As a teenager, Wright left Atlanta and began his career on the road for a Memphis-based drummer. He returned to Atlanta’s club scene, booking bands on a part-time basis while he worked in other professions. But music called, and in the early ‘60s he built Atlanta’s first 16 track studio in a music store at North DeKalb Shopping Center (one of three he owned) and began working with names such as Bill Lowery, Ray Whitley and the Tams.
Several years later he sold the stores and moved to the Cheshire Sound studio on Faulkner Road and expanded it to 24 tracks. In the early ‘70s he added a second 24 track room, making Cheshire the first dual 24 track facility in the Southeast. Wright has also worked with Mick Jagger, Robert Plant and the Police on their albums recorded live at Atlanta’s now defunct Omni, as well as with L.A. Reid at LaFace Records. Most recently, Wright has been the Director of Operations for National Events in Atlanta. This Washington, D.C.-based company which opened in 1980 supplies sound and lighting equipment for performers around the world.

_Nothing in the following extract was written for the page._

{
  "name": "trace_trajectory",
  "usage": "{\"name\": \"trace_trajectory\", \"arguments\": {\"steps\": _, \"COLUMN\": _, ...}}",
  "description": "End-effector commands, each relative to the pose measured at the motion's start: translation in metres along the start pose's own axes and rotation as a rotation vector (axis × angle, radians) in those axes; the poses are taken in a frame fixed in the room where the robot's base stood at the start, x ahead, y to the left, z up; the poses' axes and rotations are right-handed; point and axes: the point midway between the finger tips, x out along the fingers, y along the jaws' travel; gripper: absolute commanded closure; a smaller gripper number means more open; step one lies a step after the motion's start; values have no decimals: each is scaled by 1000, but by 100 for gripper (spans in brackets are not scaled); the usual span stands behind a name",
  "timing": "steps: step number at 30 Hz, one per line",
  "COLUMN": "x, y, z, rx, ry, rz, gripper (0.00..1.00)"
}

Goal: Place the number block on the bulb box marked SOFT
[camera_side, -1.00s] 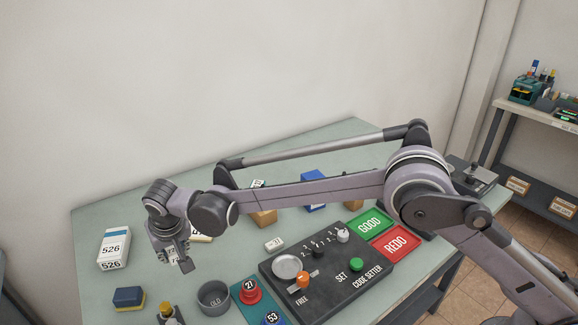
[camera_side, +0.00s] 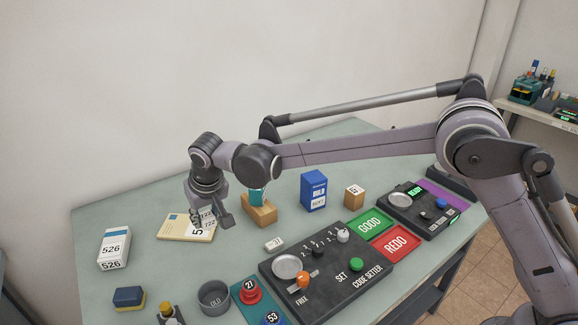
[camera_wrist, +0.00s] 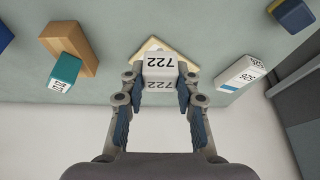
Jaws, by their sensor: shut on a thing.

This inventive Georgian has two other distinctions. First, his musical “sound alikes,” which are hit records recorded by musicians other than the original artists that are strikingly similar in sound. In a five-year span he cut over 3,500 such songs. Second, the Wright Microphone is the underground favorite of recording artists. Wright has designed microphones for some of the biggest names in broadcasting including Turner and ABC.
For the past five years Tom Wright has been responsible for the sound, staging, and lighting for the Georgy Award Show attended by nearly 1,500 people and broadcast to over 400,000 homes on Georgia Public Television.